INFORMATION SUPPLIED -
▬▬▬▬▬▬

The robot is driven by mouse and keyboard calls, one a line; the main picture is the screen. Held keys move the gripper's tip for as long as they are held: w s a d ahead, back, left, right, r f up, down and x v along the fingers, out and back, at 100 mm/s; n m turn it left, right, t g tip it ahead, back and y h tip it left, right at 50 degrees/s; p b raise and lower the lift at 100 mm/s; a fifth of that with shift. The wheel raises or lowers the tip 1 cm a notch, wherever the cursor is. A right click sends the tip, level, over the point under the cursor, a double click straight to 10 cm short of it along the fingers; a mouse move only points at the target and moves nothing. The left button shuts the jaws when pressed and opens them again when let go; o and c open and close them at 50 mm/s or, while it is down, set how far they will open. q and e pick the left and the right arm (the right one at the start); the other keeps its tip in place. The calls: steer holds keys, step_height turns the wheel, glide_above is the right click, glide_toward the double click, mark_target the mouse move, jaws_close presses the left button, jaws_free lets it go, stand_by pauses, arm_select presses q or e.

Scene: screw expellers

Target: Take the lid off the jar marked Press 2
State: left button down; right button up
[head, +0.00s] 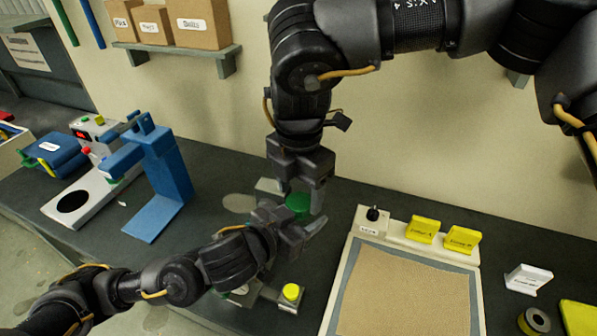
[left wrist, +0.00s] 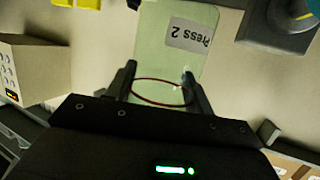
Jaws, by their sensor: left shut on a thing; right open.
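The jar marked Press 2 (left wrist: 160,55) is pale green and see-through, with a white label, in the left wrist view. My left gripper (left wrist: 160,92) is shut on it, one finger on each side; in the head view the left gripper (head: 294,234) hides most of the jar. A green lid (head: 298,204) shows just above it in the head view. My right gripper (head: 303,196) points down from above at the lid, open, with its fingers at the lid's sides. I cannot tell whether they touch it.
A blue press stand (head: 165,185) and a grey device (head: 75,200) stand to the left. A tray with a brown mat (head: 405,295) and yellow tags (head: 422,229) lies to the right. A yellow button (head: 291,291) is in front. A shelf (head: 180,50) with boxes is on the wall.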

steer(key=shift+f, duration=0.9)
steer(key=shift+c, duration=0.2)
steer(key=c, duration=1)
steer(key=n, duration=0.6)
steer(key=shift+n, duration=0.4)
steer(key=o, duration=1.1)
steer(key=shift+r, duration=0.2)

▬▬▬▬▬▬

JOB - Without the pictures, give again only the lines beginning at the line that contains "State: left button down; right button up" and stopping after the line that contains "[left wrist, +0.00s]", exactly as written.

COMPLETE OUTPUT -
State: left button down; right button up
[head, +0.00s] 
[left wrist, +0.00s] 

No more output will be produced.